Packs of charismatic African wild dogs (painted wolves) can be observed in Botswana.
Northern Botswana is considered by many wildlife enthusiasts and experts to deliver one of the highest quality African safaris overall. It features pristine wilderness in vast, remote private concessions, along with nationally protected parks and reserves. One factor making Botswana one of the best safari countries is the admirable model of low-density tourism. There is a brilliant private concession system in Botswana.
Typically, each concession is home to just two to three safari camps with exclusive rights to tens of thousands of acres of untouched wildlife habitat. The private concessions provide more freedom than most national parks allowing for full off-road game driving and night drives. Many camps also offer walking, boating, and ‘mokoro’ (traditional canoeing) activities.
This low-density model has led to most camps increasingly offering upscale luxury. As a result, the Okavango Delta region of Botswana is easily the most expensive safari destination in its peak season of July through October. However, with a properly informed and customized plan, Botswana is a fantastic safari destination year-round.

Chobe National Park features amazing elephant and viewing along with the rest of the big five. The best opportunities to view large game are between August and October during the high season.

During the Green Season from November through March, Botswana goes from the most expensive destination to one of the most affordable. In fact, we consider it the best value-for-quality safari in Africa at that time. Typically the wildlife viewing in the Green Season is around 85 percent of the Peak Season, while the price is nearly 50 percent. This offers incredible value. Our founder, Bill, has conducted lion research in Botswana and, as a staff, we have visited during every month of the year. This depth of experience allows us to plan appropriately for the seasonal nuances and explain the different times of year to you, rather than offering the same ‘off the rack’ Botswana itinerary year-round.
Learn more about Botswana Safaris on our Botswana Page.

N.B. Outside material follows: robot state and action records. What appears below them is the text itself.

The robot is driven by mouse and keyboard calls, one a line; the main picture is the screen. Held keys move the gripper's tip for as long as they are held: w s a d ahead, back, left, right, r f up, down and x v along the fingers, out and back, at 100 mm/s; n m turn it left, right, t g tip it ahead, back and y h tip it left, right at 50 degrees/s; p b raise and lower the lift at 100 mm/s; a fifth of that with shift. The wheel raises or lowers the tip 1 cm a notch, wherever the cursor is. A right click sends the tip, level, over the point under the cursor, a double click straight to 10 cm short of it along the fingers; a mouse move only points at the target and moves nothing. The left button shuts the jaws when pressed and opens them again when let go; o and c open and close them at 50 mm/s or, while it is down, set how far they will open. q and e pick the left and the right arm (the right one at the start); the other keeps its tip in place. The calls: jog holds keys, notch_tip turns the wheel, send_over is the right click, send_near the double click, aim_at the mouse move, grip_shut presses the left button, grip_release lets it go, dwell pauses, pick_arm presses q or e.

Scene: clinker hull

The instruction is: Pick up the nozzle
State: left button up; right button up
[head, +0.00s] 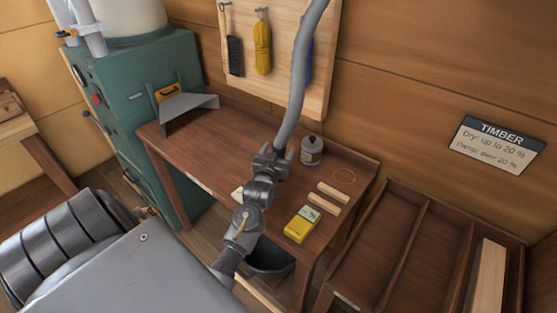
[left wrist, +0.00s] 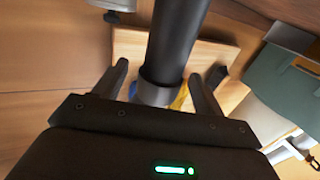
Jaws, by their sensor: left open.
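A long grey hose (head: 299,75) hangs from above. Its lower end, which looks like the nozzle (head: 284,136), is at my left gripper (head: 279,153) over the wooden bench (head: 225,142). In the left wrist view, a dark tube (left wrist: 178,42) with a lighter grey collar (left wrist: 156,92) stands between the two fingers of my left gripper (left wrist: 158,72). The fingers are open, one on each side of it. Gaps seem to show beside the tube; I cannot tell whether either finger touches. The nozzle's tip is hidden by the gripper. My right gripper is not in view.
A grey scoop-shaped piece (head: 188,104) sits at the back left beside the green machine (head: 150,75). A tool board (head: 280,85) hangs behind.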

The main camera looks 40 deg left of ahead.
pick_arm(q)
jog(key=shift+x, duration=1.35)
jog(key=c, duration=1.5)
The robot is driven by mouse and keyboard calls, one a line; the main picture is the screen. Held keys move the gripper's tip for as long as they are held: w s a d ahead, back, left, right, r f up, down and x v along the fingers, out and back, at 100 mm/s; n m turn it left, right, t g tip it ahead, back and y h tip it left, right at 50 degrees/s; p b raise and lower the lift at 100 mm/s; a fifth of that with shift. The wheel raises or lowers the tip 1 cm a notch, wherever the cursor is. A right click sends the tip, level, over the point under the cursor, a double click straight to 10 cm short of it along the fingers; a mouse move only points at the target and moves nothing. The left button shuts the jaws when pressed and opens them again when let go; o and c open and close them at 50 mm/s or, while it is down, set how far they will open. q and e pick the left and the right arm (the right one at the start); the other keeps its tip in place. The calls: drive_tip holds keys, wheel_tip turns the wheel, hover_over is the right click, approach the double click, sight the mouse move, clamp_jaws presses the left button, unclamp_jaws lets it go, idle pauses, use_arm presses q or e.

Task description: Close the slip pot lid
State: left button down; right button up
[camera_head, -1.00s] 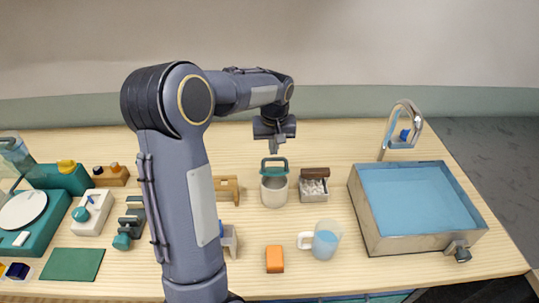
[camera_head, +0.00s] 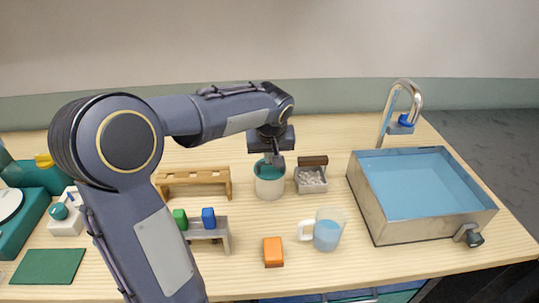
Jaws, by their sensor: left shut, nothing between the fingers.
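The slip pot (camera_head: 270,189) is a pale, round pot standing on the wooden table near the middle of the view. Its teal lid (camera_head: 264,172) shows at the top of the pot and looks lowered over the mouth. My gripper partly covers it, so I cannot tell whether it is fully seated. My left gripper (camera_head: 275,163) points down right over the lid, shut and empty, at or very close to the lid. My right gripper is not in view.
A box of pale pieces (camera_head: 311,182) stands close to the pot's right. A wooden rack (camera_head: 194,178) is to its left. An orange block (camera_head: 273,252) and a mug of blue liquid (camera_head: 328,235) lie in front. A water-filled sink (camera_head: 375,206) is at right.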

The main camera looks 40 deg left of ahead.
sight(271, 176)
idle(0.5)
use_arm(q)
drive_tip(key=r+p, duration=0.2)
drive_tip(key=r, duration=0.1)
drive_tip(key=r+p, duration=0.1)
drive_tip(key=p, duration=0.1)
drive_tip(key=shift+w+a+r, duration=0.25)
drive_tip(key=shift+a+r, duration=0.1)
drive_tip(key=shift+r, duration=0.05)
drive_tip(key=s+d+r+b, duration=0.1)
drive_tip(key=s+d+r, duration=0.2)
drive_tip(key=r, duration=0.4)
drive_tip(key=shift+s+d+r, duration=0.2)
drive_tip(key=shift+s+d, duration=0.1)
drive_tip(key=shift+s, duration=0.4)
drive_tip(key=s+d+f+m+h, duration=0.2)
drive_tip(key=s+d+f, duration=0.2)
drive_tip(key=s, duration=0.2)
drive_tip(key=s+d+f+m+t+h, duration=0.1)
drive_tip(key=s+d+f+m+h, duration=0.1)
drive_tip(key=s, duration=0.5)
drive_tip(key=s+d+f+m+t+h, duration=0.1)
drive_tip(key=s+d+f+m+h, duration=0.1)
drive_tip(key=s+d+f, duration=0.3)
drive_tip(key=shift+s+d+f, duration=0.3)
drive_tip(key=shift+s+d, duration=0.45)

An elephant comes to the river to drink in Kenya's Masai Mara.
Kenya is the original safari country. It maintains its rank among the best wildlife viewing countries today, offering the classic safari experience. The Masai Mara Game Reserve remains the most prolific area for big cat viewing, and arguably the best game viewing overall. The top quality year-round viewing of resident wildlife is further augmented by a portion of the Great Migration pouring into Kenya from June through November.
Kenya is diverse, with vibrant culture and a wide range of activities possible. Quality walking, biking, horseback riding, and cultural experiences are all available. The creation of Community Conservancies has lifted the quality and diversity of activities offered in Kenya. The Conservancies bordering the Masai Mara (also “Maasai Mara” or just “The Mara”) offer the high quality game viewing of the reserve combined with a restricted number of camps with rights to use the Conservancy areas, ensuring a non-crowded experience. This allows for quality and exclusivity with off-road driving, night drives, and walking at many camps.
Outside of the Mara ecosystem, the Laikipia plateau in Central Kenya has become an outstanding place for game viewing of rare species like African wild dog, reticulated giraffe and Grevy’s zebra. This area also offers great adventure with diverse activities, such as hiking and horseback riding, that appeal to active travelers seeking more variety than a heavy dose of game drives.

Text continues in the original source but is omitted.